A entidade recebeu autorização do INSS para descontar uma mensalidade associativa de 2,5% do benefício diretamente na folha de pagamento dos aposentados, a partir de dezembro de 2022, último mês do governo do ex-presidente Jair Bolsonaro (PL).
Os descontos iniciaram em junho de 2023, gerando uma receita de R$ 388 mil no primeiro mês. Em menos de 10 meses, o faturamento mensal já atingiu R$ 9,9 milhões.
Apenas empresas associadas a Camisotti receberam R$ 43 milhões desse grupo. A atuação do empresário e do Cebap foi exposta pela série de reportagens “Farra do INSS”, do Metrópoles.
Quando o contrato com o filho de Lewandowski foi assinado, em dezembro de 2024, o Cebap já era alvo de auditorias do TCU e da CGU, que detectaram indícios de fraudes nas filiações. A entidade acumula diversas condenações na Justiça por cobrar mensalidade sem a autorização dos aposentados.
O contrato obtido pelo Metrópoles estava armazenado em um computador do Cebap, que estava sob a posse de ex-diretores da entidade, incluindo o ex-presidente Charles Ariel, que era amigo de Camisotti, mas rompeu os laços após a descoberta dos descontos indevidos.
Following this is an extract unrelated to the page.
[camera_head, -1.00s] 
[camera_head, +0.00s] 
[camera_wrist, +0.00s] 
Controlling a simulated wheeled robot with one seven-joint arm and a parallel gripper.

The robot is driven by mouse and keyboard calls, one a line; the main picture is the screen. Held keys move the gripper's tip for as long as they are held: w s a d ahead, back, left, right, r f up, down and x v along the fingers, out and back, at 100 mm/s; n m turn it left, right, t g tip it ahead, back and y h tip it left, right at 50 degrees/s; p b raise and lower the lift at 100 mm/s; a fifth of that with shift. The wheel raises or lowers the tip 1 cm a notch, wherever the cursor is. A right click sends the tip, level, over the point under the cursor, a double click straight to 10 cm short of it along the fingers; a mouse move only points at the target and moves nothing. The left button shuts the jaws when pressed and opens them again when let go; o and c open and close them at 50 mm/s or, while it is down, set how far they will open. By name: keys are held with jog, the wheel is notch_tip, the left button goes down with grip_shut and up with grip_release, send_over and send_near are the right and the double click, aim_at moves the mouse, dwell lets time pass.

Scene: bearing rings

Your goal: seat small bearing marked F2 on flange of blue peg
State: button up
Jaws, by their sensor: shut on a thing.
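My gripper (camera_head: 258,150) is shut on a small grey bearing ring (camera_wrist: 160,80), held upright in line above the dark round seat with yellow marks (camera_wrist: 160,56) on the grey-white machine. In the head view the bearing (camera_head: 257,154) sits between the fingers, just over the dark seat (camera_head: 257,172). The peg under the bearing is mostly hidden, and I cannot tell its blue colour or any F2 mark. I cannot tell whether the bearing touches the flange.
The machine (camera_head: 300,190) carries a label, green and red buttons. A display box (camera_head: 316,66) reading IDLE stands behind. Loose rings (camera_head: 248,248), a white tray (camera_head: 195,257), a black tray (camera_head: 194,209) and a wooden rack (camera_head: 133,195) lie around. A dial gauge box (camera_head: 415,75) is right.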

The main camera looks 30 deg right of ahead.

O advogado Eli Cohen, especialista em mapeamento de fraudes e defensor do ex-dirigente do Cebap, declarou que tem colaborado com as autoridades que investigam o esquema no INSS. “As apurações revelam indícios de um sofisticado esquema voltado à captação indevida de recursos mediante a simulação de vínculos associativos, com a consequente realização de descontos irregulares nos benefícios previdenciários de milhares de segurados”, disse.